The task: Your task is to transcribe, without alteration, the lines from the top of the material below through the line bearing "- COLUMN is", inclusive.

Recorded data
[START]

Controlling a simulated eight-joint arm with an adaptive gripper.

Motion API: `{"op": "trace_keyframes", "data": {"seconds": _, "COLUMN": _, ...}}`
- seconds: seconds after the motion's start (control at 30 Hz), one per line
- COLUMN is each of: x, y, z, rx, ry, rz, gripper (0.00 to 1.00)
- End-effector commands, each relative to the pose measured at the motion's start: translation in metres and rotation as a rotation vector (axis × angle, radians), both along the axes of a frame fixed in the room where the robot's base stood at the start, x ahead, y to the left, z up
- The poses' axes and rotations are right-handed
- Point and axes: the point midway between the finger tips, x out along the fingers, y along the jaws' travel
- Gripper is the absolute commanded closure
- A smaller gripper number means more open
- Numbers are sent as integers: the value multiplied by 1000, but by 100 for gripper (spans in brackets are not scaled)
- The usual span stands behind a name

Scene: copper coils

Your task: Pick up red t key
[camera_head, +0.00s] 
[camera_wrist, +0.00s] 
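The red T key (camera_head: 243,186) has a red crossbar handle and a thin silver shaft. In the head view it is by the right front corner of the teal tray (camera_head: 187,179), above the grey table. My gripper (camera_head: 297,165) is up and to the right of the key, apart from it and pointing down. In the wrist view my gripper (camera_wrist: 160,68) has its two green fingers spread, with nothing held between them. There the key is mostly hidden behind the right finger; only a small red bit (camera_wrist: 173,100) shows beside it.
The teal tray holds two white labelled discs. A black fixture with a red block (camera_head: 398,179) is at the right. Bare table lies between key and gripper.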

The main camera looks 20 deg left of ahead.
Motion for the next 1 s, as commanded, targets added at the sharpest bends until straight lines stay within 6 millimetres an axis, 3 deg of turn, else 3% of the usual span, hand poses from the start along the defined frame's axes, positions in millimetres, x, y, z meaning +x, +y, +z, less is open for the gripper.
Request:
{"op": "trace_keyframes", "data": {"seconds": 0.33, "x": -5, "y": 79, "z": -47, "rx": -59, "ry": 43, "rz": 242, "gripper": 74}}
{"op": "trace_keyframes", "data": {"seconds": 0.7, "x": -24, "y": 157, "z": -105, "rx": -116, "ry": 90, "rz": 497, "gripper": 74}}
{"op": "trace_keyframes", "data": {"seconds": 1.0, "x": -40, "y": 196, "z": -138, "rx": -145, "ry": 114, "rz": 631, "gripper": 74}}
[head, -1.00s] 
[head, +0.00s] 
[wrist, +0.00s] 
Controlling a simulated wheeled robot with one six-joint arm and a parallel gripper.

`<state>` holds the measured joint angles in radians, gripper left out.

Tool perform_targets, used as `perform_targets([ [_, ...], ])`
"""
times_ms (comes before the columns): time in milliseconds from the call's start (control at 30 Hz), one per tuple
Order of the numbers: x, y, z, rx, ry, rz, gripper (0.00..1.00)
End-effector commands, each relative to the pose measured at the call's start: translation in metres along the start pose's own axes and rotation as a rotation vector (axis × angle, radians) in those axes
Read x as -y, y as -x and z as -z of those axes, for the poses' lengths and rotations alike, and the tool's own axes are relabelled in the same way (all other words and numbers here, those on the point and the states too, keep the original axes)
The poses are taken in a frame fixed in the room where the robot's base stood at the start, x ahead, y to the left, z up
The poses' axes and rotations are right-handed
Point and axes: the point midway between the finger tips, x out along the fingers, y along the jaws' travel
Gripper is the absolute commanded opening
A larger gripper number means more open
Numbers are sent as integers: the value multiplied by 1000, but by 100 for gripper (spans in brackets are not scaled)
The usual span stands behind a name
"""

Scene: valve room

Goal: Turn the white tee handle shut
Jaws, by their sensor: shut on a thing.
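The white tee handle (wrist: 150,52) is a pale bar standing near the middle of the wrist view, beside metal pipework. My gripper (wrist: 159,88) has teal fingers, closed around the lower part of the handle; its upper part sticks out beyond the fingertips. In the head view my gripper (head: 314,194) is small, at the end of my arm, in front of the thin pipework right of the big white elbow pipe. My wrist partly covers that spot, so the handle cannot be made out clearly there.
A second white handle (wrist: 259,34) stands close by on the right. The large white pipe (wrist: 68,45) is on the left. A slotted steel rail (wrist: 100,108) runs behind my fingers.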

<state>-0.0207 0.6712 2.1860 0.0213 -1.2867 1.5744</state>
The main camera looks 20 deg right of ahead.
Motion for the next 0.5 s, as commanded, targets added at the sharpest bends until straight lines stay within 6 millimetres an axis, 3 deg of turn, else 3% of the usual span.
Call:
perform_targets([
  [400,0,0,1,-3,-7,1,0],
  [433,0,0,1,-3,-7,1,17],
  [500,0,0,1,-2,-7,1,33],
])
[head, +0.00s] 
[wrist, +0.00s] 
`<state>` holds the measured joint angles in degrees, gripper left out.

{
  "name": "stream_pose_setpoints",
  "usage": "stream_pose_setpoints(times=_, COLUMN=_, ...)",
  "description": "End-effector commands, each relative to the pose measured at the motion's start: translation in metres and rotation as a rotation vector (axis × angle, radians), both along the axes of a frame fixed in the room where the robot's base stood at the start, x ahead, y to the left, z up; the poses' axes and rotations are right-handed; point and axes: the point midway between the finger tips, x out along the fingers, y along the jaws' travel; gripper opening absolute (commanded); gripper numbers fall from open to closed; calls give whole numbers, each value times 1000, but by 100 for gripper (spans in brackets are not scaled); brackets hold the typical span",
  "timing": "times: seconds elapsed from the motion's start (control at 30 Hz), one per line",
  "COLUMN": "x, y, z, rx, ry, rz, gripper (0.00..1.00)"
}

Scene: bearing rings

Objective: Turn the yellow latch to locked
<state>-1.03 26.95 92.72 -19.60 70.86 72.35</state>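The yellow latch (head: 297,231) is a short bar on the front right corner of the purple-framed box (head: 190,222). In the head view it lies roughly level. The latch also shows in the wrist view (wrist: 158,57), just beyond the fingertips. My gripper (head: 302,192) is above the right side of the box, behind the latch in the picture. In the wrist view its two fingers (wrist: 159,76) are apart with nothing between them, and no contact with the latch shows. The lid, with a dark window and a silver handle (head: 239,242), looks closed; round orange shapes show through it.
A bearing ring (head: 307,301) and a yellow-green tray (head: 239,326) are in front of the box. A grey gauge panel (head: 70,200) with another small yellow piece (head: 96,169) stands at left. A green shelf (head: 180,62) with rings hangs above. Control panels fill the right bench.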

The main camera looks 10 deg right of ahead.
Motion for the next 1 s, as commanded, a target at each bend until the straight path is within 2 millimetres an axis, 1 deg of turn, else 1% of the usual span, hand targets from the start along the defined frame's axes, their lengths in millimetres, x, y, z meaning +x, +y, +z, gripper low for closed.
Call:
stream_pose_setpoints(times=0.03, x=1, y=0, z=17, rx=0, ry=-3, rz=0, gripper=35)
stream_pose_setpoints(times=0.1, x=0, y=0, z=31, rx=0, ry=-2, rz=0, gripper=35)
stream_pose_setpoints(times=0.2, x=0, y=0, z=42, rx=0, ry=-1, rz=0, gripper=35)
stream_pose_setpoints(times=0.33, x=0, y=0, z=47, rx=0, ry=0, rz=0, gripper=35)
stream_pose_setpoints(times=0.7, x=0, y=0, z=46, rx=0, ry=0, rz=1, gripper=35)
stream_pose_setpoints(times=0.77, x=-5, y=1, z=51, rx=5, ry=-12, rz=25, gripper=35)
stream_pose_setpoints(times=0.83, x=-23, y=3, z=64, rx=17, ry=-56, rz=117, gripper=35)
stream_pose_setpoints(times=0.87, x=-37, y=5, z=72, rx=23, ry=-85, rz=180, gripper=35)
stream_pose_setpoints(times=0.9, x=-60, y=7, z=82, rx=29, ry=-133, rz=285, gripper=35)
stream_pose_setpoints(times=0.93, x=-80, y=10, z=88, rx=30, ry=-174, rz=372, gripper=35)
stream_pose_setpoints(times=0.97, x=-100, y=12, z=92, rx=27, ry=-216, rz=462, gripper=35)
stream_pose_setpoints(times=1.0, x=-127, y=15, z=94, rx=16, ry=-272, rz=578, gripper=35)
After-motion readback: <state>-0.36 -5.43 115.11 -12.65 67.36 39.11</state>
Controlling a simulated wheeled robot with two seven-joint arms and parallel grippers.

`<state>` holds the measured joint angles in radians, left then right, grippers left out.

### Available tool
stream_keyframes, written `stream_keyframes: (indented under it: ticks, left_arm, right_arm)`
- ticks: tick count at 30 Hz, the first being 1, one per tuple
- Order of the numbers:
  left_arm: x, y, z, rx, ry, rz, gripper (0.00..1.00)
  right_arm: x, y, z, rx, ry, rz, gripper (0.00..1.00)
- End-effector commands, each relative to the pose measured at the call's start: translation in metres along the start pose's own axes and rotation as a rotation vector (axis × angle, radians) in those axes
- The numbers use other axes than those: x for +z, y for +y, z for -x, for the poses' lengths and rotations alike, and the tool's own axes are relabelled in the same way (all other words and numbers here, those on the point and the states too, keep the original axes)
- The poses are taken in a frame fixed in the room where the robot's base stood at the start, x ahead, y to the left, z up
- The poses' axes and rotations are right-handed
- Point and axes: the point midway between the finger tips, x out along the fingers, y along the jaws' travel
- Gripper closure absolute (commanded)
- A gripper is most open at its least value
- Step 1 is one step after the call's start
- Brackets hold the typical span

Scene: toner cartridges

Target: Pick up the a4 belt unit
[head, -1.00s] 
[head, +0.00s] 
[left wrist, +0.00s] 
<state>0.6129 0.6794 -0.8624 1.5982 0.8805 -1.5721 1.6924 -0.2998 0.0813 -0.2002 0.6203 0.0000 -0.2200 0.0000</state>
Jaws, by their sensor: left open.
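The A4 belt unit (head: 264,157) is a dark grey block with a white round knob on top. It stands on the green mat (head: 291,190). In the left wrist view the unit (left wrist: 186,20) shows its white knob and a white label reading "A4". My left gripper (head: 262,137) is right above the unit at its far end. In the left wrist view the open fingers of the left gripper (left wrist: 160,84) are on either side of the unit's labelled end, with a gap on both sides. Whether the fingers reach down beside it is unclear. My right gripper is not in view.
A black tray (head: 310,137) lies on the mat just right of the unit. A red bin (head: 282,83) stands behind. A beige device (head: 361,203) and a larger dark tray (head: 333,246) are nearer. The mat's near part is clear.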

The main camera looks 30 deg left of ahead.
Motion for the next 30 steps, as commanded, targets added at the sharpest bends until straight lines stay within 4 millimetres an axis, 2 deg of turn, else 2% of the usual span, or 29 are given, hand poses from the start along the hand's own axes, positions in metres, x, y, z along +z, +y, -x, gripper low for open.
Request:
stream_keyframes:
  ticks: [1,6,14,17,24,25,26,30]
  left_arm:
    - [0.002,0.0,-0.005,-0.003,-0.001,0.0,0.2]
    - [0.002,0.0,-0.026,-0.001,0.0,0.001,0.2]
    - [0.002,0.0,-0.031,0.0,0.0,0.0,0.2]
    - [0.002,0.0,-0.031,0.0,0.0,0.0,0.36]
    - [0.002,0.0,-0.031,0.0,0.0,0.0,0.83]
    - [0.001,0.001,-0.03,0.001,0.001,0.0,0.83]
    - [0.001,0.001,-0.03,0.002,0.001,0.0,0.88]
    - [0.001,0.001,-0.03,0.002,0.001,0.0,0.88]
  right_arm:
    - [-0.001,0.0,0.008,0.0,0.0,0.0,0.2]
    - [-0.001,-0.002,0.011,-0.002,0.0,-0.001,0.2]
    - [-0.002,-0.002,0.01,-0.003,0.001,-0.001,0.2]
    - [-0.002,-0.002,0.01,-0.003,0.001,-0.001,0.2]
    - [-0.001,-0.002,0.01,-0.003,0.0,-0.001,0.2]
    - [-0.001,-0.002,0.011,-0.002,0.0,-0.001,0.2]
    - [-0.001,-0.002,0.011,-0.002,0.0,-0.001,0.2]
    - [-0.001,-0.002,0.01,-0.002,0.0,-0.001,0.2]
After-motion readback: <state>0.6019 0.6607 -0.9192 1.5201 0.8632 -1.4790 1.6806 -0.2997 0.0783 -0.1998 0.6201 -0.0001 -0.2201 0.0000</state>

[END]

Exercise output:
Controlling a simulated eight-joint arm with an adaptive gripper.

Motion API: `{"op": "trace_keyframes", "data": {"seconds": _, "COLUMN": _, ...}}`
- seconds: seconds after the motion's start (control at 30 Hz), one per line
- COLUMN is each of: x, y, z, rx, ry, rz, gripper (0.00 to 1.00)

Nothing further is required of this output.